◆ **Prompt**:
Show every line of the records below that contains the word "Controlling".

--------------------------------

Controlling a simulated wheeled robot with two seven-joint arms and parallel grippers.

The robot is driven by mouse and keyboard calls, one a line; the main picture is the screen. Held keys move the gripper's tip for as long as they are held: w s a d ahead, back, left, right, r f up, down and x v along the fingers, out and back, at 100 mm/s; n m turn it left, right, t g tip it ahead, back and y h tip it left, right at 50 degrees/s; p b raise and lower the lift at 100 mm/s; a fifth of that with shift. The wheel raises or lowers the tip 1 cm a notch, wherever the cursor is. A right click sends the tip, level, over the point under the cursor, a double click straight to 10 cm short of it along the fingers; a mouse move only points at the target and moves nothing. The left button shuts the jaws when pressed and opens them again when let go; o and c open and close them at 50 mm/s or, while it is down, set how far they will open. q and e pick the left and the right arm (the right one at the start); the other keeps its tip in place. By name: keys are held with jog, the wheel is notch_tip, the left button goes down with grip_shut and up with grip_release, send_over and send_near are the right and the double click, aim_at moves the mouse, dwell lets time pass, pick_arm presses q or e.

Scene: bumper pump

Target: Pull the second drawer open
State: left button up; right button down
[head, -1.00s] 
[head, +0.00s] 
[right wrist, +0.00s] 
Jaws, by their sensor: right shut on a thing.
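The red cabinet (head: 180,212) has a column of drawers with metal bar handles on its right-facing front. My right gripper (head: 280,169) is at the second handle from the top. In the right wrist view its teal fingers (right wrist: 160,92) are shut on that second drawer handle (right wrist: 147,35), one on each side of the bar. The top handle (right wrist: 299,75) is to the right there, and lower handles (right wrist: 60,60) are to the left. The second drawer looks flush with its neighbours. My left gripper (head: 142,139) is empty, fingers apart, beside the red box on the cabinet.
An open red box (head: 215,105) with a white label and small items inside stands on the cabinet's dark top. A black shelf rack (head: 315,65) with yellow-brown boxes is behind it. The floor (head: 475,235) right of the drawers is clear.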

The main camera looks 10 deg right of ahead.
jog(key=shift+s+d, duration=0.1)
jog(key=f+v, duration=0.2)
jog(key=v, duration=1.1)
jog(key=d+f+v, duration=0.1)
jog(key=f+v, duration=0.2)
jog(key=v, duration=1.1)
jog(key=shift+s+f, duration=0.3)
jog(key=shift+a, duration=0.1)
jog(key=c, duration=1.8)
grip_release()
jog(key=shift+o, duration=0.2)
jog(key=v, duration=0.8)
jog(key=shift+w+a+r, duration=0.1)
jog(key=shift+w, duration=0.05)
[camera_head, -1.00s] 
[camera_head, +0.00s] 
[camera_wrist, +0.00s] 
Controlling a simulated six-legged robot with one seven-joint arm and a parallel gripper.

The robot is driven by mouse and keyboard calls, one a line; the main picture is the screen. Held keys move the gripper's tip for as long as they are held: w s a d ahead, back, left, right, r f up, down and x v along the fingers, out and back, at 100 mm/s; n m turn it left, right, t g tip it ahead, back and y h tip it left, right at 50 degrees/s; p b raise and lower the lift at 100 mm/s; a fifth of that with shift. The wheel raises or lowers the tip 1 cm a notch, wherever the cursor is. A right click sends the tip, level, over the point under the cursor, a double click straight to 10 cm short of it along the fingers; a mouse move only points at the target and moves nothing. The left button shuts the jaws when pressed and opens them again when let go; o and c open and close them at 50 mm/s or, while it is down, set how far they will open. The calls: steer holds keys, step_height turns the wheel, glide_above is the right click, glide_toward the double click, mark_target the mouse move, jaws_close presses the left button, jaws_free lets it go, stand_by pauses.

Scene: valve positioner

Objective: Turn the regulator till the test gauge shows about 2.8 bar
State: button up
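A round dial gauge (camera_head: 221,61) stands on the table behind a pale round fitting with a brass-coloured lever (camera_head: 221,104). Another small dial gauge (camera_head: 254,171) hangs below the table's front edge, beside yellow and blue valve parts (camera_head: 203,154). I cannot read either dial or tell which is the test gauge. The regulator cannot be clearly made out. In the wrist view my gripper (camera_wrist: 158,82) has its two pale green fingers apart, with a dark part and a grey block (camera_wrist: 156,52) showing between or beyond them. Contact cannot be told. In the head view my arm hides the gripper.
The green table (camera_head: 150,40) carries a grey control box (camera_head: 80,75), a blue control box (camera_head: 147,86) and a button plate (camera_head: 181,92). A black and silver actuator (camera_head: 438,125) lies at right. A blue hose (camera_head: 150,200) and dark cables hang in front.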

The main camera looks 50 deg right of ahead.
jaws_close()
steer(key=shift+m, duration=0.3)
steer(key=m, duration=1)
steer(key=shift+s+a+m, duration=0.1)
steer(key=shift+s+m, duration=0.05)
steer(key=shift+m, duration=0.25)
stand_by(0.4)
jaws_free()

--------------------------------

◆ **Exercise answer**:
Controlling a simulated wheeled robot with two seven-joint arms and parallel grippers.
Controlling a simulated six-legged robot with one seven-joint arm and a parallel gripper.

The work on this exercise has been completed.